Alien: Isolation (2014)
Alien: Isolation was kind of a miracle. The game was developed by Creative Assembly, a studio that usually does PC strategy games, and followed a string of lousy Alien titles, and yet…it might just be the best-designed horror game of all time. You can cut the atmosphere in Alien: Isolation with a knife, as the game perfectly replicates the claustrophobic, grimy lived-in sci-fi world of Ridley Scott’s movie.

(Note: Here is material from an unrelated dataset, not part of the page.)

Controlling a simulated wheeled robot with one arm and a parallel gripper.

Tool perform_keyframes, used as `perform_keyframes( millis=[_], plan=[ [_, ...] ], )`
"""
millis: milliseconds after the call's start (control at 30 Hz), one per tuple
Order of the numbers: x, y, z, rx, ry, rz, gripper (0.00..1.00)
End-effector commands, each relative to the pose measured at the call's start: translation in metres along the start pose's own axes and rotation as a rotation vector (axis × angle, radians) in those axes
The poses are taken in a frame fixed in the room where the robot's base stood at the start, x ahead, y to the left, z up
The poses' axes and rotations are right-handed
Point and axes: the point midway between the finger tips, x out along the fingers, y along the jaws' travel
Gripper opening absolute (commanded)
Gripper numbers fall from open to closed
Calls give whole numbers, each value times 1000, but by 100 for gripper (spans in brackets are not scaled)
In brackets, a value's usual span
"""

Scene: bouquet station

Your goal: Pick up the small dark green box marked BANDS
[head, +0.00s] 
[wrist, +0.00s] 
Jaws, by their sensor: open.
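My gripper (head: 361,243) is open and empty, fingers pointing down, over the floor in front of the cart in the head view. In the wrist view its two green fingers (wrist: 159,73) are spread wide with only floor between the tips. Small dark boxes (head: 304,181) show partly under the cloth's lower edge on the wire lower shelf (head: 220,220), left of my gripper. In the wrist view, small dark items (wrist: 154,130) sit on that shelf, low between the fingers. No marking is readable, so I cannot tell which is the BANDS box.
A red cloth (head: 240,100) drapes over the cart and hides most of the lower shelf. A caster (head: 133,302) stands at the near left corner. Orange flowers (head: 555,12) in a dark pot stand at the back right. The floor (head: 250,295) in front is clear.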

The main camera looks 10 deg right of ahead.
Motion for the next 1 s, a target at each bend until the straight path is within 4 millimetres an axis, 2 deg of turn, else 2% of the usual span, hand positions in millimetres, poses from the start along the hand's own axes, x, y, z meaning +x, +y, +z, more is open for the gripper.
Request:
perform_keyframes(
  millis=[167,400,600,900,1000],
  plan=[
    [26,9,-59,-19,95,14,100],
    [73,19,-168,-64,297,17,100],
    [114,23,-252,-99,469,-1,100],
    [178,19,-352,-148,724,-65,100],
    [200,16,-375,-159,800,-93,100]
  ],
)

Every scene and set piece in Alien: Isolation builds on the last, with Creative Assembly wringing an incredible amount of tension from a single alien xenomorph and little things like the constant pinging of your janky motion tracker. Without giving too much away, this all culminates in amazing, edge-of-your-seat climax that will leave your hands sweaty and shaking. The fact that Alien: Isolation has never received a proper follow up is a crime, but then again…it seems very unlikely the game could be topped.
As mentioned, it wasn’t necessarily the strongest decade for horror, but there were some other big-name games worth mentioning, including Bloodborne, Until Dawn, The Evil Within and its sequel, the Metro games, and the Resident Evil 2 remake. Ultimately though, it was indies that really kept the genre alive, with games like Amnesia: The Dark Descent, Hotline Miami, Inside, Soma, Echo, and Layers of Fear all delivering unique chills. In recent years we’ve also seen an influx of Asian indie titles like Detention, Devotion, Death Mark, and The House in Fata Morgana which put interesting cultural twists on typical horror tropes. The 2010s provided plenty of scares for those willing to step out of their comfort zones.
So there you are, the best horror games of the decade. Of course, a decade is a long time, so I don’t doubt there are some games I’ve overlooked. What were your favorite scary games of the 2010s?